Pinball on the HOF (Toronto Sun)

From today's Toronto Sun (4/3/08)

An Argo-Cat fan


By STEVE SIMMONS (Toronto Sun)

HAMILTON -- The first time his jersey was retired, he was 11 years old -- No. 32 from the Dunedin Golden Eagles was hung from the wall at Capogna's Dugout, a popular Italian restaurant.

"One game I laugh about, I had four touchdowns in five carries and over 200 yards -- and it's only the second quarter. And on my fifth carry, the coach is yelling get out of bounds, get out of bounds. So I ran out of bounds. I didn't actually get tackled," Michael (Pinball) Clemons says.

"They said: 'He looks like The Juice (O.J. Simpson). He runs like The Juice. He is The Juice.' Of course, I wore No. 32 and at the time he was my favourite player. And I played both ways. I played middle linebacker -- if you can believe it -- and I was the best offensive player and the best defensive player."
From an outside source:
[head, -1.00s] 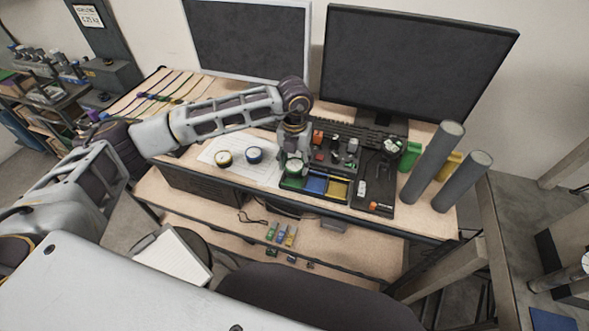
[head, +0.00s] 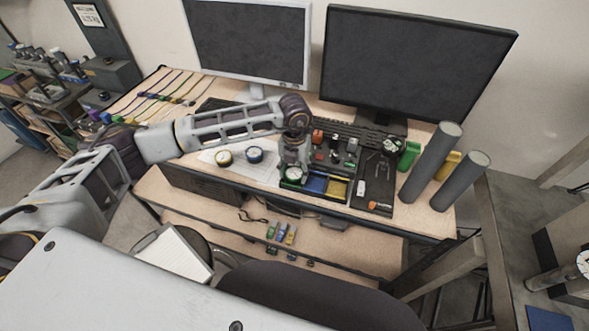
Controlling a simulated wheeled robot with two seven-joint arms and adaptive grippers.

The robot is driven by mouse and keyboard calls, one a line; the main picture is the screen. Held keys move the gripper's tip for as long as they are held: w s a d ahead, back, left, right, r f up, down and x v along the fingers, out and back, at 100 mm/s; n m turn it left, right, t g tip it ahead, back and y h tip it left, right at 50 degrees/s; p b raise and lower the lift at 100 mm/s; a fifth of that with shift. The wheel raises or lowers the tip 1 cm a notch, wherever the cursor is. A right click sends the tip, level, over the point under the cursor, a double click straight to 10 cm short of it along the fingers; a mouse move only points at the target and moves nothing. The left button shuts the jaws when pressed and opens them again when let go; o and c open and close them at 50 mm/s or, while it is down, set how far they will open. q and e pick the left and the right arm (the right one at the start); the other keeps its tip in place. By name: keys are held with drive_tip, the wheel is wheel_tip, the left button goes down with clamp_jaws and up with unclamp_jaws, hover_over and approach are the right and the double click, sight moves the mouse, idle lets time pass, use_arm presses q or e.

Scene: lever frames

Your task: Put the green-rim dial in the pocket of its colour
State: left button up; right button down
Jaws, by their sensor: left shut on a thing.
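The green-rim dial (head: 292,175) has a white face and sits in my left gripper (head: 293,165), which is shut on it and points down. The dial is at the green pocket at the left end of the pocket tray (head: 325,199). The gripper and dial hide most of that pocket, so I cannot tell whether the dial touches its floor. The blue pocket (head: 316,185) and yellow pocket (head: 337,189) are empty. A yellow-rim dial (head: 224,157) and a blue-rim dial (head: 255,155) lie on white paper to the left. My right gripper is not in view.
A black tool tray (head: 375,185) lies right of the pockets, with small parts and a keyboard behind. Two grey cylinders (head: 432,163) (head: 462,180) stand at the desk's right. Two monitors (head: 415,65) (head: 248,40) stand at the back. A dark chair (head: 310,300) is in front.

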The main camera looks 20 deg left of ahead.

Clemons is juking from question to question, memory to memory, camera to camera, all of it exciting and emotional on the day one of the greatest wrongs in the Canadian Football League was righted. Five years after he was first eligible, four years of being passed over by a voting committee that should be embarrassed with itself, Clemons officially became a member of the Canadian Football Hall of Fame yesterday.

It meant he was telling stories about running the ball all over Dunedin as a kid. It meant he was talking and preaching and relating and remembering and praising his own mother for everything he is and he has become.
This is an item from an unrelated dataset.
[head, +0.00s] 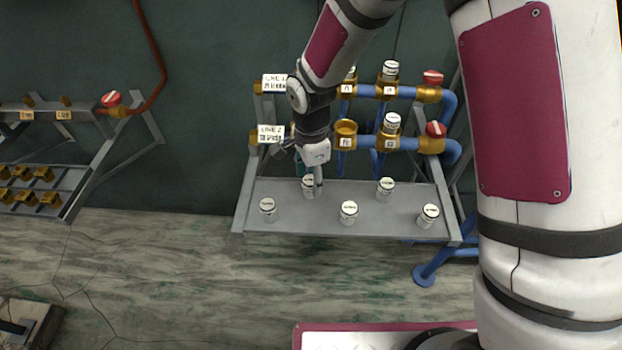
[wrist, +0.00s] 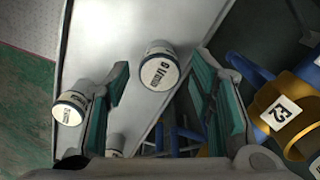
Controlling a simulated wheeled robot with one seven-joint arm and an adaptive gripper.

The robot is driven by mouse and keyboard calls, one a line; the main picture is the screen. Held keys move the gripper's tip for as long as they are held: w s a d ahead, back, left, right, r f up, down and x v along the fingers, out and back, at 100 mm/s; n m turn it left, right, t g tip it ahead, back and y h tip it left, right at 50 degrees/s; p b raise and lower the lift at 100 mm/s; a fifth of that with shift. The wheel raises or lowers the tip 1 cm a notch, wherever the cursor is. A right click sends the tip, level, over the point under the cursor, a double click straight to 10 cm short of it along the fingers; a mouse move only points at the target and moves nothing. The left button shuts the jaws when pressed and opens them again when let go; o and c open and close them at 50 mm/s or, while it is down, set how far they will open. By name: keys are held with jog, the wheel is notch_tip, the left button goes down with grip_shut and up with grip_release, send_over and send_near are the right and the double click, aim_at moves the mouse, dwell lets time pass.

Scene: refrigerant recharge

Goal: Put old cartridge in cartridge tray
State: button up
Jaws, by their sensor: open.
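Several white-capped cartridges stand on the grey tray shelf (head: 330,222) of the rack. One cartridge (head: 308,186) is right beside my gripper (head: 318,184). Others are a front cartridge (head: 349,209), a left one (head: 267,206) and two at the right. In the wrist view, my gripper is open, its teal-padded fingers apart, with a labelled cartridge (wrist: 160,66) showing between the fingertips. Another cartridge (wrist: 70,108) shows left of the left finger. I cannot tell which cartridge is the old one. My arm hides part of the rack.
Brass sockets on blue pipes are above the shelf. A lower socket (head: 345,132) looks empty; the one to its right holds a cartridge (head: 391,124). Red knobs (head: 432,78) are at the pipe ends. Another rack (head: 45,190) stands at left.

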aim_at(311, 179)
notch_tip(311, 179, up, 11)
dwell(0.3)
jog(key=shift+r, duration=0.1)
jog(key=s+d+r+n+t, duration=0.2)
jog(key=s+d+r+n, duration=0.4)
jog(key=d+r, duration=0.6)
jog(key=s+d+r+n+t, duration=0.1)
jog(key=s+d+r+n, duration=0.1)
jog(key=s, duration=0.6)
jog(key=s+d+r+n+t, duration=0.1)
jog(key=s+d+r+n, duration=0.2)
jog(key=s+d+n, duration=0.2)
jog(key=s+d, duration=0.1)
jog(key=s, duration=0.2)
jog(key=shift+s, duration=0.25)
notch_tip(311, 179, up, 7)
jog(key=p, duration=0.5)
"She deserves it, not me," Clemons said of his mom, 61. "One time, I was pouting on the bench about something. She marched on to the field and grabbed me and she pointed up to the stands and said: "This is where you'll be every week if you're going to have this kind of sportsmanship."
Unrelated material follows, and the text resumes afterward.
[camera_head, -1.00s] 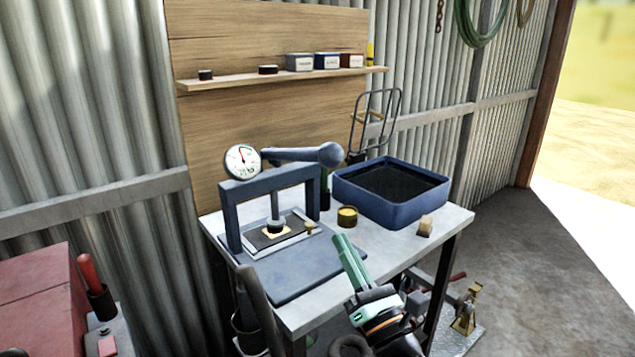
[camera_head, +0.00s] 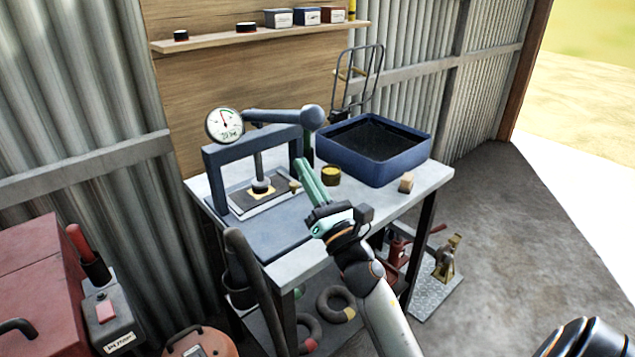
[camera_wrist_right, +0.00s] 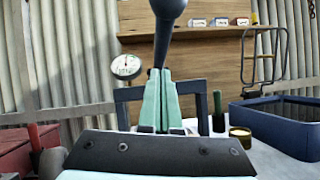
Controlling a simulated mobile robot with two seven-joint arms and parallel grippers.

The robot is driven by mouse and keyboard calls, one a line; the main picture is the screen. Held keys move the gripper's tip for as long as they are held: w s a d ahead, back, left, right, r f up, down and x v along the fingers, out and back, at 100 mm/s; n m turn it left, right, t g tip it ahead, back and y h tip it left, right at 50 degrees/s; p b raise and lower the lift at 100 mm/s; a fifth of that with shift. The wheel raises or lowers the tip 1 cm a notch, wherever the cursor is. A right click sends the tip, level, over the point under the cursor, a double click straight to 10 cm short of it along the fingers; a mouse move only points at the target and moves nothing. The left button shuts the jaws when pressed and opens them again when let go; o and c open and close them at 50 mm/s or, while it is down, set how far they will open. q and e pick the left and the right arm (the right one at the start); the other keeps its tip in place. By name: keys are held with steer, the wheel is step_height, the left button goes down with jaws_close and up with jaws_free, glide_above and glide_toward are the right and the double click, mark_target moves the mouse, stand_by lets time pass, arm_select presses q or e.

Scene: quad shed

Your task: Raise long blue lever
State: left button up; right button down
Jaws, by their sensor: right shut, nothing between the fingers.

"From the time I was 8 to the time I was 18, she only missed one of my games."

Ann Bryant will fly from Dunedin in September to be part of Clemons' induction in the Canadian Football Hall of Fame.

The Class of 2008 is both impressive and puzzling. But this is what we've come to expect from the Canadian Hall of Fame. Doug Flutie and Mike Pringle, both eligible for the first time, were slam dunks. Flutie was arguably the single-greatest performer in Canadian football history. When Pringle left the game, no one had rushed for more yards and no one had scored more touchdowns.

"It's like three main events," said Angelo Mosca, the former wrestling promoter and Hall of Fame player.

And then there's John Bonk. How he managed to get in this group is curious. He may have been a great offensive lineman but, then again, how do you quantify that? And he has been eligible for the Hall for 20 years and has been passed over, yes even for Rocco Romano (the Clark Gillies of the football Hall). So while Bonk is a nice story, a Hamilton boy who grew up not far from what was then Civic Stadium and sold hot dogs while dreaming of one day being a Ticat, he plays the part of "one of these things is not like the other" in this Hall group.

CREAM OF THE CROP

There is the best player in CFL history. The best known player, perhaps, in history. And the most prolific rusher. And, with no slight intended -- John Bonk.

Michael Clemons never expected to become a football star. He actually had his life all worked out after a couple of NFL attempts went awry and before Ralph Sazio called and asked him to come to Toronto.

"I was interning at Honeywell," Clemons says. "They were going to pay for me to get my MBA. I had my life pretty well planned out."

Then came the call from Sazio and everything changed. He went from Argos special-teams star to running back, to receiver, to coach, to preacher, to personality, to salesman, to after-dinner speaker, to CEO of the Argonauts, and now to the Hall -- and after that almost anywhere he chooses to go.

If he cares that he was passed over year after year for reasons never explained, he doesn't let on. He never made a big deal about it, we did. "To me," he said, "success in life is not what you achieve. It's how many people you impact."

And those are numbers that continue to grow long after Pinball Clemons stopped running the ball.